Another issue addressed was the lack of standardized training for MTIs. About two years ago, the 323rd Training Squadron became the primary training squadron for all instructors.

“When instructors get here they go through their normal Air Force military instructor school,” Roberts said. “When they are done with that, in the past it used to be that they would be a student with the flight and it was kind of like ‘baptism by fire.’ (MTIs) would just get destroyed.

According to both Roberts and Slifer, the instructor training curriculum has seen some major changes over the past couple of years. Though much of it is still focused on how to lead a flight, there has also been an emphasis on sexual assault prevention training, reporting procedures and various other situational based training.

“This was a complete culture shift making sure the trainee is protected and making sure the MTI is protected,” Slifer said, “just like a good wingman.”

“I think it is so much smarter and safer for (MTIs) too because I think about the way we used to do things. I used to council trainees in my office one on one, with the door open, or two trainees with the door closed. Who knows what they could have said that I did, or that I didn’t do? It’s just way smarter.”

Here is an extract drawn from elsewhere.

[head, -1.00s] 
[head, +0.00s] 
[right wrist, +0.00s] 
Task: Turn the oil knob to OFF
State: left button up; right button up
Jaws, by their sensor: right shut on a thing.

Overall, the implementation of the new training has helps strengthen the MTI corps, in turn, providing better training to the new recruits.

“These skills and lessons about sexual assault that we teach them, they need to take that out to tech school and they need to take it out to the outside Air Force,” Roberts said. “They need to have that foundation early so they go out there and learn how to protect themselves.”

The use of the wingman concept has since evolved from its beginning, during the days when staying with a pilot often meant the difference between life and death. For today’s Airmen, however, the idea remains much the same. It is the notion of keeping fellow Airmen safe by making sure someone always has their back.